Count how many lines of the data include "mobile". The answer is that number and nothing else.
===== Data provided
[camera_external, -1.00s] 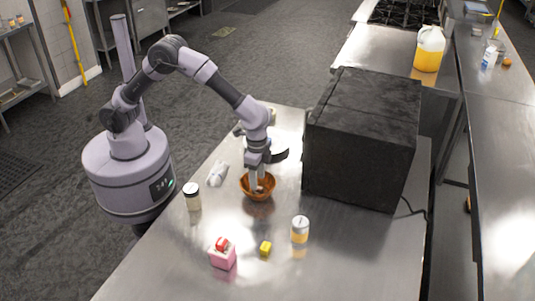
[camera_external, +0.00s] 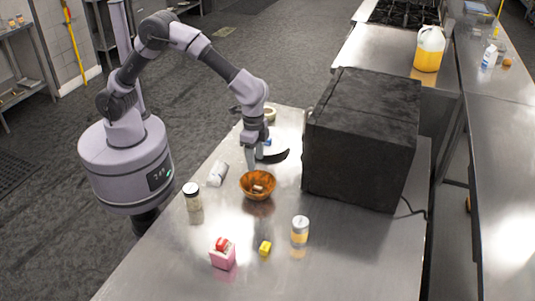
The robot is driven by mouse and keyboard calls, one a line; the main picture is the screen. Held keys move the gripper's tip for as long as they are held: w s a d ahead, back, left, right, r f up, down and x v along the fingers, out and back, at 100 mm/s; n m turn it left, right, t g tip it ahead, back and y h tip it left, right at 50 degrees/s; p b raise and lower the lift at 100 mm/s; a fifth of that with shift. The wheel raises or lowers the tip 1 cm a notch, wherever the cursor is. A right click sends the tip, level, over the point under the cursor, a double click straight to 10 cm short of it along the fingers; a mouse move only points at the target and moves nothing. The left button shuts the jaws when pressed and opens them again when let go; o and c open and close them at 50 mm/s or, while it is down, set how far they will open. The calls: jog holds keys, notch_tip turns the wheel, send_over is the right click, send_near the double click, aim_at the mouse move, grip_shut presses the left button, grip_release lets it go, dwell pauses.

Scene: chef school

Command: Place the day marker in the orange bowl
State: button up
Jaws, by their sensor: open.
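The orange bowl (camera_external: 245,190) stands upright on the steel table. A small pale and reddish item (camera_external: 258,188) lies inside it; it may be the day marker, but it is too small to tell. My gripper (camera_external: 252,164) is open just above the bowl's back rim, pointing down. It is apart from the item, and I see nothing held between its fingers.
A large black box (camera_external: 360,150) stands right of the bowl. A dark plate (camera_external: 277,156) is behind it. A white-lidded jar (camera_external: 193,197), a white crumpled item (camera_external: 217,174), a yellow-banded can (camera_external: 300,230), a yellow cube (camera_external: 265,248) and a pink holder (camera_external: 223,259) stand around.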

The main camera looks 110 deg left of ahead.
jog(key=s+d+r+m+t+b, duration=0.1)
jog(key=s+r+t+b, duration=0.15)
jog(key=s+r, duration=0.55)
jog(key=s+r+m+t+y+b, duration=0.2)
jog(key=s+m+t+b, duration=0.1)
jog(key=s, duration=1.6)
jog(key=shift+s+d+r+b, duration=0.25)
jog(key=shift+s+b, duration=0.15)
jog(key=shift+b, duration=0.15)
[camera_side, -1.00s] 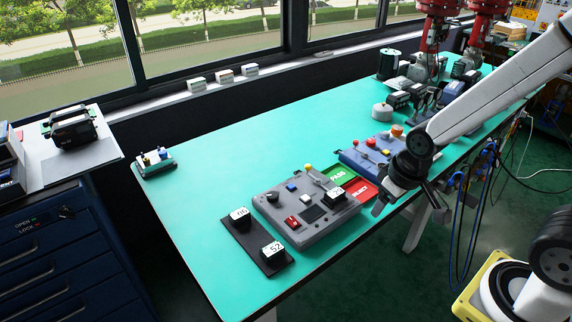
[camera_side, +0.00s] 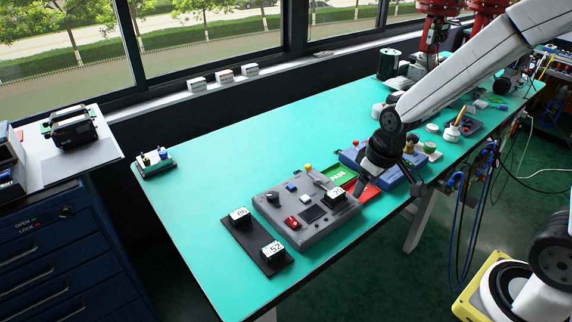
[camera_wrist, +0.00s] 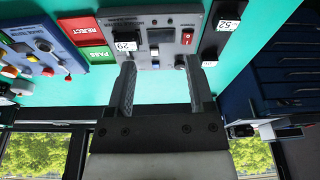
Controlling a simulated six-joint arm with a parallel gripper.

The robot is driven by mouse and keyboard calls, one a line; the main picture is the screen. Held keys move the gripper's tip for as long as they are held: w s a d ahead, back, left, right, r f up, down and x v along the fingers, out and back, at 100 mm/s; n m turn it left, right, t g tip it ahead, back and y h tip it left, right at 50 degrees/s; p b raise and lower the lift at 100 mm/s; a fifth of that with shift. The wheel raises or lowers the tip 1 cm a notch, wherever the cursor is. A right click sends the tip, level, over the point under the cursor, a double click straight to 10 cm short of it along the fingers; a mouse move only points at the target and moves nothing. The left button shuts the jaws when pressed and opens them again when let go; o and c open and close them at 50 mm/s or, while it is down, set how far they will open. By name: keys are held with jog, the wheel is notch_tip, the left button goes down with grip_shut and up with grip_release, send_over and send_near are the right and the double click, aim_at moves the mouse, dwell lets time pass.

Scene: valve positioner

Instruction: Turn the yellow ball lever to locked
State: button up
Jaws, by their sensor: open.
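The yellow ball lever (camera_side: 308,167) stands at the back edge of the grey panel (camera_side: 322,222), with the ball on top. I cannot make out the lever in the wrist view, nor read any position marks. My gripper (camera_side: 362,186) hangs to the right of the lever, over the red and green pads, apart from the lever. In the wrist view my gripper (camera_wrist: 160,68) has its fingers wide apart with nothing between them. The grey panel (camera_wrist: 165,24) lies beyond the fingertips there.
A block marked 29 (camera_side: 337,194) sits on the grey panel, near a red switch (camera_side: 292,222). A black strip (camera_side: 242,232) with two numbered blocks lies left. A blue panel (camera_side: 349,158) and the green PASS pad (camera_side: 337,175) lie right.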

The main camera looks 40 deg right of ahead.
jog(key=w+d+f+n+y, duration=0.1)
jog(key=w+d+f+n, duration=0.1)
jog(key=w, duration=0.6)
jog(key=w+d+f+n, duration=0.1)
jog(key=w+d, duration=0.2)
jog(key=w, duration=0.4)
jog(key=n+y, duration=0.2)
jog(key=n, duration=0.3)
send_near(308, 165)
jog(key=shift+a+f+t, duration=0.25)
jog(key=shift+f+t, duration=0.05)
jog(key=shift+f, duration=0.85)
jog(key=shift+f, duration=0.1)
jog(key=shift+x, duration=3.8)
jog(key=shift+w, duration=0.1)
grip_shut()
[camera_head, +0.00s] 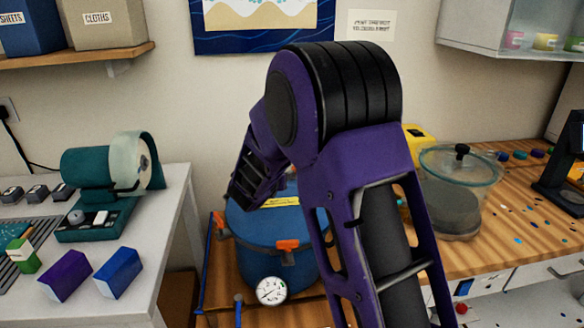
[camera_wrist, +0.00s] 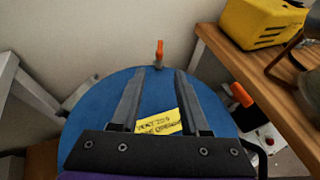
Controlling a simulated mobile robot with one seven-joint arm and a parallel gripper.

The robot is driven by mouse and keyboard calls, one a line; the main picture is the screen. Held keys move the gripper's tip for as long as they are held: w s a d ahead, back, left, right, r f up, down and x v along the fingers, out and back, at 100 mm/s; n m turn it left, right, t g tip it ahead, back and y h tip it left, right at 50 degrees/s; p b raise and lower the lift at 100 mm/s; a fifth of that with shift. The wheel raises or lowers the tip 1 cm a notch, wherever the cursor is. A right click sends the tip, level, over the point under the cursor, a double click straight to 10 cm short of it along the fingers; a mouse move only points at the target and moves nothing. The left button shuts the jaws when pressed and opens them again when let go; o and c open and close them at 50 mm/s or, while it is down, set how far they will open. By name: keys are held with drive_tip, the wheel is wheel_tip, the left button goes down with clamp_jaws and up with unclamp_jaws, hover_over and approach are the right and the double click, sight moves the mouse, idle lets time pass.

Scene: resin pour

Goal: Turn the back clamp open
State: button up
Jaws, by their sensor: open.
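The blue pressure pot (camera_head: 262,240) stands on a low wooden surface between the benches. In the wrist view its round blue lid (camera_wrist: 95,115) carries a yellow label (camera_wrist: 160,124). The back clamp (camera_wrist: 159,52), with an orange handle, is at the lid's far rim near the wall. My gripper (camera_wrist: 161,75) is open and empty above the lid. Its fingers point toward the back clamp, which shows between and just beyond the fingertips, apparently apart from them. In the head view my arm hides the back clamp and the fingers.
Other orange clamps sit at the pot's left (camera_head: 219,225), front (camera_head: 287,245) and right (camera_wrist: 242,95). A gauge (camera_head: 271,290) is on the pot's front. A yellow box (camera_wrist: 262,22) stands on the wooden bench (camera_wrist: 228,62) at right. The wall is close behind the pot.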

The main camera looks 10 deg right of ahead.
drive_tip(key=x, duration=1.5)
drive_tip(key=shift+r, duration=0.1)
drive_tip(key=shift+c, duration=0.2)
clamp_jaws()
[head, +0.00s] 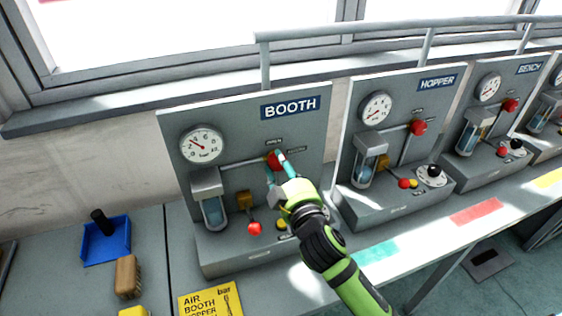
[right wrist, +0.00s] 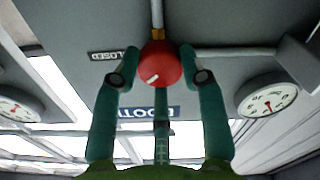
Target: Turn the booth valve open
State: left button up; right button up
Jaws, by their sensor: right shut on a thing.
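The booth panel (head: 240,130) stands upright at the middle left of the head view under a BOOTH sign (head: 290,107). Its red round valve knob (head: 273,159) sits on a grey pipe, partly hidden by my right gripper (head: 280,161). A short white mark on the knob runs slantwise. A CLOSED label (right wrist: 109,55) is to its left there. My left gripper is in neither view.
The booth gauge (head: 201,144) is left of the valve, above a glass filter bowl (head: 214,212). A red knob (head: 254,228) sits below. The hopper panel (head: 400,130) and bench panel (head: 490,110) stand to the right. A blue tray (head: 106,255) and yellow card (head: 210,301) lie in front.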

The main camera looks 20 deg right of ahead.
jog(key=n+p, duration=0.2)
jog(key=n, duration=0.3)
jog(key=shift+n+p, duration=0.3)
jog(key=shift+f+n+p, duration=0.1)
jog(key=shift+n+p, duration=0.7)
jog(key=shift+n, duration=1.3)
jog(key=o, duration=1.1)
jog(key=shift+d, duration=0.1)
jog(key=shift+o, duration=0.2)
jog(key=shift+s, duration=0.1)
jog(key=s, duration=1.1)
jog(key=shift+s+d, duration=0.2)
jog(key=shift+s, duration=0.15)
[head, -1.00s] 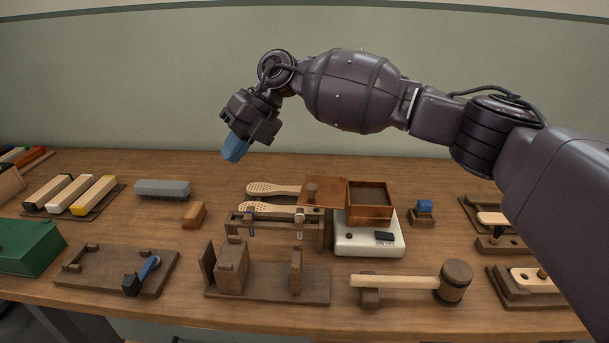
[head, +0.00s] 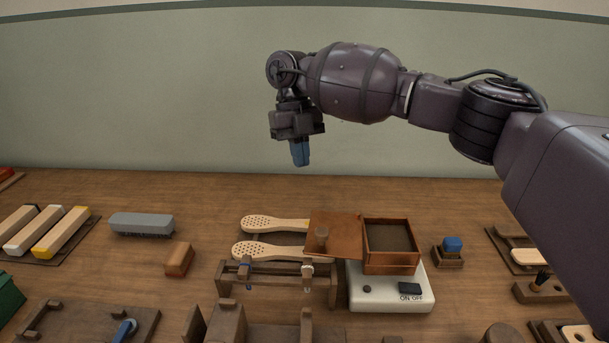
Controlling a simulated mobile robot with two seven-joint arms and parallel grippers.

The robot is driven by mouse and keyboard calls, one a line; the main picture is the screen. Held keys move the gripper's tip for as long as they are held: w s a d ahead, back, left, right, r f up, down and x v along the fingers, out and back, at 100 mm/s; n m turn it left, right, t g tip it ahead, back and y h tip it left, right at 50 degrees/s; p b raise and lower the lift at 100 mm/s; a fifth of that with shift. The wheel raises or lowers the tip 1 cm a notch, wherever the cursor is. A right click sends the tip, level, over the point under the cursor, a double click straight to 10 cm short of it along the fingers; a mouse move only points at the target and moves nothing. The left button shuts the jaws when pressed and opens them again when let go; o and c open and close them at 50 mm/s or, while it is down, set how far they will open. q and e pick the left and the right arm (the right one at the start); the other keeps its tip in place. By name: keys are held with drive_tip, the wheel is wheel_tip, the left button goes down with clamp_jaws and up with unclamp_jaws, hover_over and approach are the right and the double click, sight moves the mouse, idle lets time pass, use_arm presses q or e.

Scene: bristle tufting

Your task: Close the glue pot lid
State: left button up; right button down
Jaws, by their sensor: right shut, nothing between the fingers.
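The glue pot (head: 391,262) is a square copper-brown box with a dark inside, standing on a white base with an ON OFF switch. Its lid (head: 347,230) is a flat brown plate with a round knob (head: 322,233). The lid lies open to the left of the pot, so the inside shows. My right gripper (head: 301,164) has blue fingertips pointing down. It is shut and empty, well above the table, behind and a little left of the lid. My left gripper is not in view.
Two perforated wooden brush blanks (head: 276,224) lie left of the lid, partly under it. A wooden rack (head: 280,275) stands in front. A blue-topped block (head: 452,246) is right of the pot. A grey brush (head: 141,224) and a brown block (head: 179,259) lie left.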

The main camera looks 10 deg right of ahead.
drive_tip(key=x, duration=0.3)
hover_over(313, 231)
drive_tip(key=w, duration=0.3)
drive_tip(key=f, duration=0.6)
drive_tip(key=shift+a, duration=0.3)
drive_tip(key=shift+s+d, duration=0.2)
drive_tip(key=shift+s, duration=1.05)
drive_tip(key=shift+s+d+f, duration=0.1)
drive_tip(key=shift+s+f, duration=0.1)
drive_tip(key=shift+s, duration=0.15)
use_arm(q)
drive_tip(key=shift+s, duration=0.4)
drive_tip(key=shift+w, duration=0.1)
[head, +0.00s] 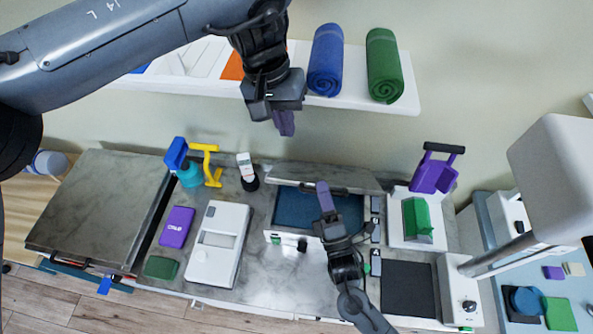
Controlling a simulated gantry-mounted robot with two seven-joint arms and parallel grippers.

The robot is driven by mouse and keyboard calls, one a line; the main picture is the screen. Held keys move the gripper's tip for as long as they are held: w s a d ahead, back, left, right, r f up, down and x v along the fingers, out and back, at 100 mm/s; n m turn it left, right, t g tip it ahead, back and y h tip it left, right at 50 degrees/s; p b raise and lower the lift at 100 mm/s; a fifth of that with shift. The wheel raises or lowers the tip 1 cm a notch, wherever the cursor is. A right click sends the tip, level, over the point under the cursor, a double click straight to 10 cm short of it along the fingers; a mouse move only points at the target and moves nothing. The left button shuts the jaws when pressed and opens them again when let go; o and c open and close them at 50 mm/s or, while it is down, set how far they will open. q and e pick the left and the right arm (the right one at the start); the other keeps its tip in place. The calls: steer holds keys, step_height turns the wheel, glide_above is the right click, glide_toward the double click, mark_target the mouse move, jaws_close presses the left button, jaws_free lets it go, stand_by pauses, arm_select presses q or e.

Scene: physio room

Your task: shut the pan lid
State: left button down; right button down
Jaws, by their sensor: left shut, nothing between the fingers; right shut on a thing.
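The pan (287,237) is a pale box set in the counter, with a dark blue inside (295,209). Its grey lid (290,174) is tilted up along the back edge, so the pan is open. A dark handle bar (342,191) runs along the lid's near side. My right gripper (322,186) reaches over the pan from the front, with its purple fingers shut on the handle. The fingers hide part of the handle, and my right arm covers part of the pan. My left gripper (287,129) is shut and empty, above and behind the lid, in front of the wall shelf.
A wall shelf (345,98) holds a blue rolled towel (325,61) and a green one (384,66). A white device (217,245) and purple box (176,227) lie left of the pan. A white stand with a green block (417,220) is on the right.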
==========
== Final result ==
2